After we mitigated the attack, they regrouped and tried targeting user pages by requesting super high page counts. To avoid detection or bans they incremented the page number their bots requested. This subverted our previous controls by attacking a different area of the web site while still exploiting the same vulnerability. In response, we put a filter to identify and block the malicious traffic.

These API routes, like any API that pulls data from a database, are necessary to the day-to-day functioning of Stack Overflow. To protect routes like these from DDoS, here’s what you can do:

  • Insist that every API call be authenticated. This will help identify malicious users. If having only authenticated API calls is not possible, set stricter limits for anonymous / unauthenticated traffic.
  • Minimize the amount of data a single API call can return. When we build our front page question list, we don’t retrieve all of the data for every question. We paginate, lazy load only the data in the viewport, and request only the data that will be visible (that is, we don’t request the text for every answer until loading the question page itself).
  • Rate-limit all API calls. This goes hand-in-hand with minimizing data per call; to get large amounts of data, the attacker will need to call the API multiple times. Nobody needs to call your API a hundred times per second.
  • Filter malicious traffic before it hits your application. HAProxy load balancers sit between all requests and our servers to balance the amount of traffic across our servers. But that doesn’t mean all traffic has to go to one of those servers. Implement thorough and easily queryable logs so malicious requests can be easily identified and blocked.

Whack-a-mole on malicious IPs

We also were subject to some volume-based attacks. A botnet sent a large number of `POST` requests to `stackoverflow.com/questions/`. This one was easy: since we don’t use trailing slash on that URL, we blocked all traffic on that specific path.

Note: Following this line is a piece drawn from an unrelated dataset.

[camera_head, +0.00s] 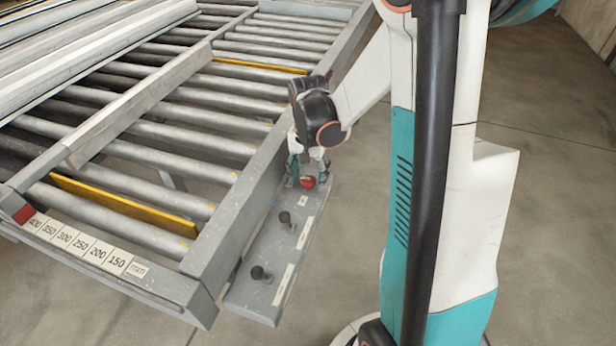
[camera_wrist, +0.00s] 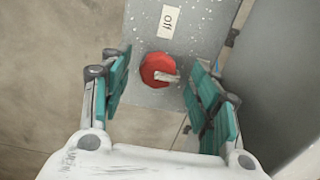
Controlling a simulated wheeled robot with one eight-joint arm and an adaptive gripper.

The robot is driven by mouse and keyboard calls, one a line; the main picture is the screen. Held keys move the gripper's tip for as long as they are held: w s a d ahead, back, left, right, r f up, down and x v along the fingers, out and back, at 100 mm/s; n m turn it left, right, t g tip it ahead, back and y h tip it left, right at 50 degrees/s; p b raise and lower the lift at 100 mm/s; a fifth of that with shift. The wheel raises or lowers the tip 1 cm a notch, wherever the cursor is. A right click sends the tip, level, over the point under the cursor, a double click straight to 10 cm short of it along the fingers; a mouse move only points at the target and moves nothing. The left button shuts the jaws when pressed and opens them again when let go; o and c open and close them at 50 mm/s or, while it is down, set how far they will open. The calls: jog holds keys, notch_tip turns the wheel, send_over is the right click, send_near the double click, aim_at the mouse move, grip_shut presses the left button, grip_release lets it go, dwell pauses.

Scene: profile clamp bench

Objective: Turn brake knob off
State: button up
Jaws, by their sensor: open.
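The brake knob (camera_wrist: 157,70) is red and round with a pale bar handle. In the wrist view it sits on a grey panel below a white label reading "off" (camera_wrist: 170,20). The bar points to the right, roughly sideways to the label. My gripper (camera_wrist: 160,85) is open, with one teal finger to the left of the knob and the other to its right, neither clearly touching it. In the head view the knob (camera_head: 308,182) shows red just under my gripper (camera_head: 307,168), partly covered by it.
The grey panel (camera_head: 255,298) runs along the roller table's side and carries two dark knobs, one nearer (camera_head: 260,273) and one farther (camera_head: 285,217), with white labels. The roller table's frame (camera_head: 235,205) stands close to the left. Open floor (camera_head: 340,260) lies to the right.

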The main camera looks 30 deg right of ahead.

The attacker figured it out, dropped the trailing slash, and came back at us. Instead of just reactively blocking every route the attacker hit, we collected the botnet IPs and blocked them through our CDN, Fastly. This attacker took three swings at us: the first two caused us some difficulties, but once we collected the IPs from the second attack, we could block the third attack instantly. The malicious traffic never even made it to our servers.

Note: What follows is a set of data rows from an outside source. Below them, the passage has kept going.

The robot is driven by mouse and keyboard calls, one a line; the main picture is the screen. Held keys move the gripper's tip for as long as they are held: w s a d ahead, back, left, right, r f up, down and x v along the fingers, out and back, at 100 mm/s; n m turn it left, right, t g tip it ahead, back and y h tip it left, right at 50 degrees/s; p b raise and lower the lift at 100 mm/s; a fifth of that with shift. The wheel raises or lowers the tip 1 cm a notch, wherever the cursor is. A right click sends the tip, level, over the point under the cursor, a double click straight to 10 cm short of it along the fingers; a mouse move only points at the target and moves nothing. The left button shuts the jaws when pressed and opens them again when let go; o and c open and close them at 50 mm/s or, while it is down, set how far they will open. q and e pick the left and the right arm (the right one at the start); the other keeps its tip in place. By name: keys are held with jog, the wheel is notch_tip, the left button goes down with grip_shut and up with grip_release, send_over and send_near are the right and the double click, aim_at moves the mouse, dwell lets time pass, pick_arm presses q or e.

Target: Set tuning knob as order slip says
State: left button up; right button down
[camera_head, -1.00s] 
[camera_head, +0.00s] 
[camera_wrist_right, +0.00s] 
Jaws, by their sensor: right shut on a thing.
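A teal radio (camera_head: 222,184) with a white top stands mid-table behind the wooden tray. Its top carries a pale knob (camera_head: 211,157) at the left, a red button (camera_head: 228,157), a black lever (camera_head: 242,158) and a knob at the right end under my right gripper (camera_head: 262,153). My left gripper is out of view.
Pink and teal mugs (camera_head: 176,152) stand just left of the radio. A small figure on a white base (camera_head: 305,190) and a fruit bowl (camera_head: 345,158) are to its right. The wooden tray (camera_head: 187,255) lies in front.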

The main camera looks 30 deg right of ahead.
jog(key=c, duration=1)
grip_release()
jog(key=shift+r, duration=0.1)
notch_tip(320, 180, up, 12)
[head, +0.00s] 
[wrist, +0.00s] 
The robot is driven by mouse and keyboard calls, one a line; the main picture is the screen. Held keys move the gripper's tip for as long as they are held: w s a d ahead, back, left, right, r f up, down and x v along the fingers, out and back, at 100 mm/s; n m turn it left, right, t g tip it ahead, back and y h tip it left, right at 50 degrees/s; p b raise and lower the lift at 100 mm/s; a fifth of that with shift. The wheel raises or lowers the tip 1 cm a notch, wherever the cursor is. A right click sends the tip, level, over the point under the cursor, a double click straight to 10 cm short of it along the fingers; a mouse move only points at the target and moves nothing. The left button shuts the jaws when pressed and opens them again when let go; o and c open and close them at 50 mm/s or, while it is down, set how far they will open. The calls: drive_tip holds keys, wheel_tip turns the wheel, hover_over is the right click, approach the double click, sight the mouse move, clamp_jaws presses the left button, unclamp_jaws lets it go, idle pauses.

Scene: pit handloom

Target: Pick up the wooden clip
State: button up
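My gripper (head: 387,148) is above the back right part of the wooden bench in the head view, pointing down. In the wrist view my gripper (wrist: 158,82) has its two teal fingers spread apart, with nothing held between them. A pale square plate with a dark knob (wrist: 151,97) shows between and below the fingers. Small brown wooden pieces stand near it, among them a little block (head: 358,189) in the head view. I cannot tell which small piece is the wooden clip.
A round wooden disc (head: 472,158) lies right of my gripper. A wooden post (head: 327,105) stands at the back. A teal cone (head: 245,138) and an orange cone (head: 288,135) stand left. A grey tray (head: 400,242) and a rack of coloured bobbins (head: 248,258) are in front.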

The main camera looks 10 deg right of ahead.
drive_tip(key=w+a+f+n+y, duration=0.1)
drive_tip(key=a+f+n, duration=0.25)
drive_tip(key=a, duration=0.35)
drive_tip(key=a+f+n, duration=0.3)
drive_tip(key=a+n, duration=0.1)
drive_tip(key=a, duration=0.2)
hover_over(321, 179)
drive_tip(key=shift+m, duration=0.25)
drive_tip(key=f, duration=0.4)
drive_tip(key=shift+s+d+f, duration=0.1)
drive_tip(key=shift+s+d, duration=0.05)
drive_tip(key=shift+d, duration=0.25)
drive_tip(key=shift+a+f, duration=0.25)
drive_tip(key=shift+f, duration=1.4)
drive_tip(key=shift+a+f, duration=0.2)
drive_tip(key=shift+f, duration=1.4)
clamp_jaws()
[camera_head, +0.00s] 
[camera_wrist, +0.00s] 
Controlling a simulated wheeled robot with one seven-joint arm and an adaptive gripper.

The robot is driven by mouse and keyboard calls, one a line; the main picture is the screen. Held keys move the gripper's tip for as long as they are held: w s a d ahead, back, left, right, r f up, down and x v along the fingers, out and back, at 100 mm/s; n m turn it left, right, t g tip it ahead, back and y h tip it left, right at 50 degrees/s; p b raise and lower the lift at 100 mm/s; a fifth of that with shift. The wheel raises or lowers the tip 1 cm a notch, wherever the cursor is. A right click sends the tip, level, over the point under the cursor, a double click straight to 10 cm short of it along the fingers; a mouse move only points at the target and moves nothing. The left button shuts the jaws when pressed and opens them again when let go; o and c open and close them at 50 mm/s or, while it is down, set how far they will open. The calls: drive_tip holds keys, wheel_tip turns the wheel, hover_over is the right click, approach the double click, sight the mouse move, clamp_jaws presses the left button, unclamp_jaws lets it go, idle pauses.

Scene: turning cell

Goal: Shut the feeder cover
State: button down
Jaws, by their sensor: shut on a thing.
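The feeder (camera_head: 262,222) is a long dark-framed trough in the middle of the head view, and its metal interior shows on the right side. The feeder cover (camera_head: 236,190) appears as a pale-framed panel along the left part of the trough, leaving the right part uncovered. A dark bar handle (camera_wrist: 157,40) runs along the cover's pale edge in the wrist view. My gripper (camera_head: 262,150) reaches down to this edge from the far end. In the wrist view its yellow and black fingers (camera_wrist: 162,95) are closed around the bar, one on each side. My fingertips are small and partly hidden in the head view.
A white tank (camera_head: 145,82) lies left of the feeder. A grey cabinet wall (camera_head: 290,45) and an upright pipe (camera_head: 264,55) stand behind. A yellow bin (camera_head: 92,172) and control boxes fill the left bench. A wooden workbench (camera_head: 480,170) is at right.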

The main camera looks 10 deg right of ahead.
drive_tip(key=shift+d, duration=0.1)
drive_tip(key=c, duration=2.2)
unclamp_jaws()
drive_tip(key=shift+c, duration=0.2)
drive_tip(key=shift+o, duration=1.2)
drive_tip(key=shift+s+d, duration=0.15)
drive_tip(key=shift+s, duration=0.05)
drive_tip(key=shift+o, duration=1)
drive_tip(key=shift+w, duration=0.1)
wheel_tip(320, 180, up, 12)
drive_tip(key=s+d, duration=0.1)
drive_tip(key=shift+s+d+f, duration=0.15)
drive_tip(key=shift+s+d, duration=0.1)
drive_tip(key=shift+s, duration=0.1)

A new volume-based attack—possibly from the same attacker—took a different approach. Instead of throwing the entire botnet at us, they activated just enough bots to disrupt the site. We’d put those IPs on our CDN’s blocklist, and the attacker would send the next wave at us. It was like a game of Whack-a-mole, except not fun and we didn’t win any prizes at the end.

Instead of having our incident teams scramble and ban IPs as they came in, we automated it like good little SREs. We created a script that would check our traffic logs for IPs behaving a specific way and automatically add them to the ban list. Our response time improved on every attack. The attacker kept going until they got bored or ran out of IPs to throw at us.

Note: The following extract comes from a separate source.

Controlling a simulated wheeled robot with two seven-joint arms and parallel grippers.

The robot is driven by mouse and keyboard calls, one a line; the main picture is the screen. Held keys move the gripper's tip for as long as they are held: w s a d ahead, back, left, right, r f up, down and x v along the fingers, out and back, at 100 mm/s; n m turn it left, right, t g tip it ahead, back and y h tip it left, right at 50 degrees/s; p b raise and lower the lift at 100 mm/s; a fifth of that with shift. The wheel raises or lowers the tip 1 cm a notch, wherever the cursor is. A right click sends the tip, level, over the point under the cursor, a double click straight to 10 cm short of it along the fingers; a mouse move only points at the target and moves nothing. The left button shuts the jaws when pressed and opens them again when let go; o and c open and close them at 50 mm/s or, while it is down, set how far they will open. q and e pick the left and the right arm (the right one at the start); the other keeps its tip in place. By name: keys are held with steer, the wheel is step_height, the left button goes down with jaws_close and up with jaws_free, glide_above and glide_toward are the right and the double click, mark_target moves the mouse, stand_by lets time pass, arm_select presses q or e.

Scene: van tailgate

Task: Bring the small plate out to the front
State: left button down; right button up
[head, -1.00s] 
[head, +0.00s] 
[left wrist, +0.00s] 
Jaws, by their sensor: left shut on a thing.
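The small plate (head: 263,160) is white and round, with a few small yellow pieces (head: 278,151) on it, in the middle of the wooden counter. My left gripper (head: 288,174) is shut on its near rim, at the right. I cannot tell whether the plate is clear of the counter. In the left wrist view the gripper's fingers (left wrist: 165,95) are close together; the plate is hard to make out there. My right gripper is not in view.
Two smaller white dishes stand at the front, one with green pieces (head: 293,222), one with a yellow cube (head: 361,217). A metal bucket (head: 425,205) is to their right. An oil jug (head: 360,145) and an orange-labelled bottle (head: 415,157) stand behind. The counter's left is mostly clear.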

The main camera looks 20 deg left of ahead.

Volume-based attacks can be more insidious. They look like regular traffic, just more of it. Even if a botnet is focusing on a single URL, you can’t always just block the URL. Legitimate traffic hits that page, too. Here are a few takeaways from our efforts:

  • Block weird URLs. If you start seeing trailing slashes where you don’t use them, `POST` requests to invalid paths, flag and block those requests. If you have other catch-all pages and start seeing strange URLs coming in, block them.
  • Block malicious IPs even if legitimate traffic can originate from them. This does cause some collateral damage but it’s better to block some legitimate traffic than be down for all traffic.
  • Automate your blocklist. The problem with blocking a botnet manually is the toil involved with identifying a bot and sending the IPs to your blocklist. If you can recognize the patterns of a bot then automate blocking based on that pattern, your response time will go down and your uptime time will go up.
  • Tar pitting is a great way to slow down botnets and mitigate volume based attacks. The idea is to reduce the number of requests being sent by botnet by increasing the time between requests.

Other things we learned

By having to deal with a lot of DDoS attacks back-to-back, we were able to learn and improve our overall infrastructure and resiliency. We’re not about to say thank you to the botnets, but nothing teaches better than a crisis. Here are a few of the big overall lessons we learned.

Invest in monitoring and alerting. We identified a few gaps in our monitoring protocols that could have alerted us to these attacks sooner. The application layer attacks in particular had telltale signs that we could add to our monitoring portfolio. In general, improving our tooling overall has helped us respond and maintain site uptime.

Automate all the things. Because we were dealing with several DDoS attacks in a row, we could spot the patterns in our workflow better. When an SRE sees a pattern, they automate it, which is exactly what we did. By letting our systems handle the repetitive work, we reduced our response time.

Write it all down. If you can’t automate it, record it for future firefighters. It can be hard to step back during a crisis and take notes. But we managed to take some time and create runbooks for future attacks. The next time a botnet floods us with traffic, we’ve got a headstart on handling it.

Talk to your users. Tor exit nodes were the source of a significant amount of traffic during one of the volume attacks, so we blocked them. That didn’t sit well with legitimate users that happened to use the same IPs. Users started a bit of wild speculation, blaming Chinese Communists for preventing anonymous access to the site (to be fair, that’s half right: I’m Chinese). We had no intention of blocking Tor access permanently, but it was preventing other users from reaching the site, so we got on Meta to explain the situation before the pitchforks came out en masse. We’re now adding communication tasks and tooling into our incident response runbooks so we can be more proactive about informing users.

DDoS attacks can often come with success on the internet. We’ve gotten a lot of attention over the last 12 years, and some of it is bound to be negative. If you find yourselves on the receiving end of a botnet’s attention, we hope the lessons that we’ve learned can help you out as well.